Tive vontade de interrompê-lo para explicar o propósito que me havia levado até ali, mas me contive e assim lhe dei corda para que me mostrasse a série de lembranças que estavam colocadas nas prateleiras da frente. Aqui o senhor encontra histórias de amor e desamor. São lembranças de amor e desamor em geral, o que poderíamos chamar de paixões. Alguns episódios têm, desde o ponto de vista comercial, uma saída aceitável e chegam a despertar certo interesse, mas, sendo sincero, em sua maioria são histórias de uma enorme vulgaridade. Veja as etiquetas. Ali estava grande parte da escala dos comportamentos amorosos. A entomologia do sentimentalismo, pensei.
Pareceu se animar quando me apontou um grupo de lembranças que se destacava do resto, pela sua quantidade. Estes, disse, mostrando as prateleiras superiores, são muito peculiares e também muito apreciados por nossos clientes. São viagens. Viagens aos lugares mais inesperados do planeta, lembranças de aventuras cheias de riscos e vicissitudes. Algumas são autênticas provas de heroísmo, acredite-me, realizadas por pessoas comuns. Mas nem todas são proezas de muita ousadia, claro. Também há lembranças de travessias plácidas e paisagens muito bonitas, lhe asseguro. E não só a lugares desconhecidos, há lembranças de viagens dentro da própria cidade que surpreendem por sua ternura e complexidade. Me deu a impressão de que exagerava, mas talvez realmente gostasse de falar das lembranças que guardava entre aquelas quatro paredes. Continuou. Também há paisagens de solidão e multidão.
Fez um gesto de me convidar para passarmos a uma sala contígua, para seguir me explicando o resto da coleção. Não consegui entender se ele era o proprietário do estabelecimento ou um simples empregado. Sem dúvida, era uma pessoa sensível, conhecedora de seu ofício. Me explicou que tinham uma amplíssima variedade de lembranças sobre conversas, muitas das quais verdadeiras joias, e outra coleção ampla sobre a morte. O senhor deveria vê-las mais detidamente porque abarcam uma gama muito extensa...
Dei a entender que já era suficiente o que havia visto e demos por concluída a visita. Virou-se um tanto cerimoniosamente, e me perguntou. O senhor sabe o que busca exatamente ou o que é que nos oferece e veremos em que medida podemos ajudá-lo? Aqui tem, de todo modo, nosso catálogo, onde apresentamos a totalidade dos produtos disponíveis, e que atualizamos periodicamente. Fora de catálogo temos... Voltei a interrompê-lo, talvez de uma maneira um pouco abrupta, e lhe disse: Não quero comprar nada. O senhor foi muito amável ao me explicar tudo o que há na loja, com tanto detalhe. Eu quero penhorar todas as minhas lembranças. Absolutamente todas. Não importa quanto me paguem.
Então me respondeu um tanto surpreendido, perdendo momentaneamente a compostura: todas, todas, ele repetia, aqui não há lembranças de vidas completas, somente fragmentos de memória. As pessoas não se desprendem nunca da totalidade de suas lembranças, senhor. Assim me coloca numa situação muito incômoda, deveria pensar melhor em tudo isso. O senhor perderia sua identidade, não se lembraria quem é, nem onde vive. Além disso, enquanto durar o depósito, estas lembranças são nossas e desaparecem de sua mente. Se alguém as compra, o senhor só poderá recuperar o dinheiro, mas não as lembranças. Então eu lhe disse o que realmente pensava desde o princípio, antes mesmo de por os pés naquela casa de penhores.
O que eu quero é começar uma vida sem lembranças. Quero atravessar limpo o ar da manhã, me entende? Ver as coisas, todas as coisas, pela primeira vez."
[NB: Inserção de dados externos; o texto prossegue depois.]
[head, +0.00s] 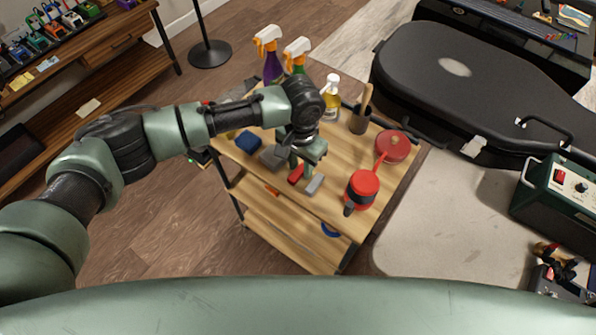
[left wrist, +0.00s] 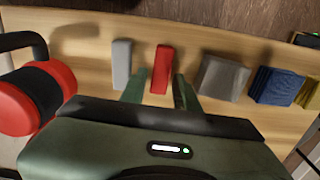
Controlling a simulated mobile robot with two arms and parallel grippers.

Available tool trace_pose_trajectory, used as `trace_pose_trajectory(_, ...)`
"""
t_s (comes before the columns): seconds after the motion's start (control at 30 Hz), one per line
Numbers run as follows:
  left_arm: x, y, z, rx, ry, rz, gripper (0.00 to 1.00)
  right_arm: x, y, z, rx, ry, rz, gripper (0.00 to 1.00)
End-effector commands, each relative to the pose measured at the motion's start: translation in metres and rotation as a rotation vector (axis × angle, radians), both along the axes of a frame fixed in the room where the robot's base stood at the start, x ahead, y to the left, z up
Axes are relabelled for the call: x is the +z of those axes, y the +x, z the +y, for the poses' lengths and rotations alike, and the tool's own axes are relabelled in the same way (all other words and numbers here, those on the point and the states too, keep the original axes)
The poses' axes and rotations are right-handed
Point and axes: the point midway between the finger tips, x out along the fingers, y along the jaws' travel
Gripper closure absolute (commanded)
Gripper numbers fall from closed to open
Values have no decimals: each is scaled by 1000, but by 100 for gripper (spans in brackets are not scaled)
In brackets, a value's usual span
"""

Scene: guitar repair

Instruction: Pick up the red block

(Juan Yanes, escritor das Ilhas Canárias, tem dois blogues intensos: maquina de coser palabras, de onde traduzi este texto, e el oscuro borde de la luz em sua terceira edição.)


3 comentários:

Mari Somdipincel disse...

adoro seguir seus passos.

Tatiana Sandim disse...

maravilhoso o texto!

Juan Yanes disse...

Me gusta mucho verme en este blog, tan especial. Gracias por colgarme y traducirme, veronika. Yo también ando, un poco, a pie.